It is normal for shoes to be so detailed they can be rendered full screen and consume more resources than your entire character in the afore mentioned games .. and that's just your shoes. Sub pixel geometry is normal. Interior (and entirely invisible) detail is normal.

This is why I say most mesh content in Second Life is not made for Second Life. It's not even made for any real time game engine. We are using content plundered from platforms designed to output a static render at film resolutions, platforms where the time per frame can run into minutes or even hours, and here we are trying to make it work real time and wondering why performance is in the toilet and people are leaving.

It is entirely possible - AND EASY - to make content that does not break the bank, looks visually identical to what you're used to and performs orders of magnitude better.

Good content isn't some magical black art.

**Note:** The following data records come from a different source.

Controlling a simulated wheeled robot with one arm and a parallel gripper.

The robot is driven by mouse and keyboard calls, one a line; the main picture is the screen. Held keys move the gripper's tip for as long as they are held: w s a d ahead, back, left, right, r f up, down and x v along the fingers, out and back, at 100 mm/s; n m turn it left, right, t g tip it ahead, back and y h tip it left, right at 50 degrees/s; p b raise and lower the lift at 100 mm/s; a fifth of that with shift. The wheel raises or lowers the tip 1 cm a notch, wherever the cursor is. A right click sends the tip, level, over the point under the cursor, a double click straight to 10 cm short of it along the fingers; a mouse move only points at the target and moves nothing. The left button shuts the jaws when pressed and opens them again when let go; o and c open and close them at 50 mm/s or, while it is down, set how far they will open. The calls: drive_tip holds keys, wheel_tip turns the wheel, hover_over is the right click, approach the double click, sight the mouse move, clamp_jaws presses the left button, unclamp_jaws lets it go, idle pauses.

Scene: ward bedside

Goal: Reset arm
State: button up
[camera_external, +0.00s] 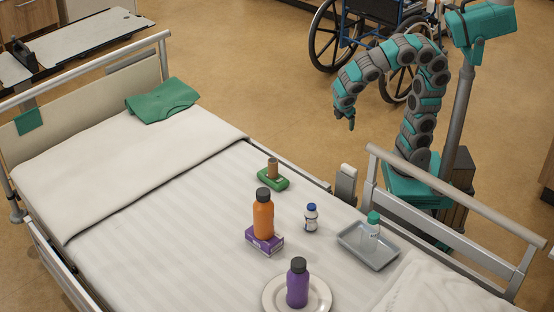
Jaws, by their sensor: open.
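My arm rises from its base at the right, beyond the bed's side rail, and bends over to the left. My gripper (344,121) hangs at the arm's end, pointing down, above the floor side of the bed. It is open and holds nothing that I can see. It is apart from everything on the bed. The finger gap is too small to make out clearly.
On the bed (150,240) are an orange bottle (263,215) on a purple box (265,241), a brown item on a green one (273,181), a small white bottle (311,218), a tray (381,260) holding a teal-capped bottle (374,226), and a purple bottle (297,286) on a plate (271,292). A wheelchair (350,35) stands behind.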

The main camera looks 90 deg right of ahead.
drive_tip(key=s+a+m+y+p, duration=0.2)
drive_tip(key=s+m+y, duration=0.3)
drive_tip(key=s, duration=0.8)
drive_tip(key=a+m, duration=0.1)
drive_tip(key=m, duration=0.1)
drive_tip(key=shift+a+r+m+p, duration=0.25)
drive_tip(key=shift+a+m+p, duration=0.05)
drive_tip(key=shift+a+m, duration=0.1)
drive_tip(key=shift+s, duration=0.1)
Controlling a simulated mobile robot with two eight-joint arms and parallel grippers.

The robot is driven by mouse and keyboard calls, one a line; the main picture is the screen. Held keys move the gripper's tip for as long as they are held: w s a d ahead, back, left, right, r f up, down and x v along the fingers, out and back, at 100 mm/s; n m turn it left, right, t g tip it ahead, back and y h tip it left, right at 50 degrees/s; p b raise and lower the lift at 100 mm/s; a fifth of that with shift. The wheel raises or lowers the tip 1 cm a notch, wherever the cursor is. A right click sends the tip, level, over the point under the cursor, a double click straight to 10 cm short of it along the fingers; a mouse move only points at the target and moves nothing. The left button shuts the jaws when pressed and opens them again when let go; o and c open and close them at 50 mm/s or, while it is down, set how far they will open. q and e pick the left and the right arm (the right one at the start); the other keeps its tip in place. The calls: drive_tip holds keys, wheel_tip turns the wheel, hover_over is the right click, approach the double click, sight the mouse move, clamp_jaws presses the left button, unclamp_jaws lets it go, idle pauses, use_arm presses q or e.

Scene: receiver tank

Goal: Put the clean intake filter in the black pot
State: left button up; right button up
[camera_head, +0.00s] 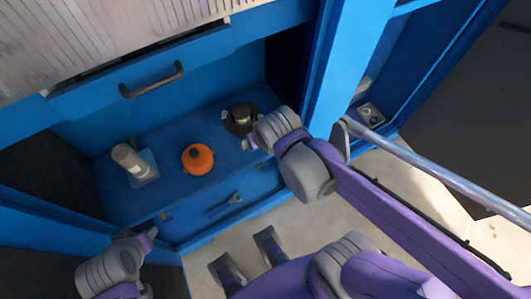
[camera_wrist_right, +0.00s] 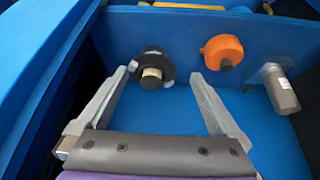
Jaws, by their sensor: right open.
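A black round pot (camera_head: 240,121) stands at the right end of the blue shelf, with a tan cylinder (camera_wrist_right: 151,73) showing at its middle. A pale cylinder (camera_head: 130,160) stands at the left on a light-blue square; it also shows in the right wrist view (camera_wrist_right: 281,90). I cannot tell which cylinder is the clean filter. My right gripper (camera_wrist_right: 160,76) is open and empty, its fingertips either side of the black pot in the picture; contact is not visible. My left gripper (camera_head: 158,226) is at the shelf's front left; its fingers are unclear.
An orange round container (camera_head: 197,160) stands between the pale cylinder and the black pot. A blue upright post (camera_head: 335,65) is close to my right arm. Bare shelf lies in front of the containers.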

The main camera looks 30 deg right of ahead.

It's the same content we have now with some basic rules applied. Don't include geometry no one can see (because it's hidden or smaller than a pixel), don't use geometry when a texture will do.

Sadly, as is made clear by the OP, it's easier to hack bad content in than it is to spend minutes in blender and clean things up.

I wonder why that is ... considering the basic skills involved, the only answer is the people uploading the thing didn't made the thing in the first place.

  • Like 3
  • Thanks 1
Link to comment
Share on other sites

Are you three just blind of rage or always as close minded?

You want the Lindens turn unnumbered content items useless because you say so? Do you have any idea what this will cause? People will have content rendered useless they spent hundreds if not thousands of real world Dollars on. Are you realy so naive to think they will they will then just buy BETTERMESH™? No, most won't. In their eyes the Lab will have proven to be an unreliable partner for future investment, most will consider it the last straw, shrug and leave. And even those who would buy better stuff won't have much to buy either. Because even content designers will consider the Lab an unreliable partner and SL an unreliable invenstment after the incident.

SL was a one of a kind. It will not repeat it's success in SL V2 or in Sansar or whatever will be it's next incarnation. Even the Lab slowly recognizes this. However stupid moves can easily kill what is remaining of it and then the Lab will have nothing to convince future investors of theit expertise in virtual worlds.

The Lab can and should enfore a correct calulation. Give those bad mesh items the astronomical ARC and LI they deserve. People will react on their own. But should they listen to your triumphirate of "I know betters" and install hard caps or make existing fitmesh crumble even at close view they will utterly fail. Once they break existing content en masse they will spell their own doom and seal the fate of SL.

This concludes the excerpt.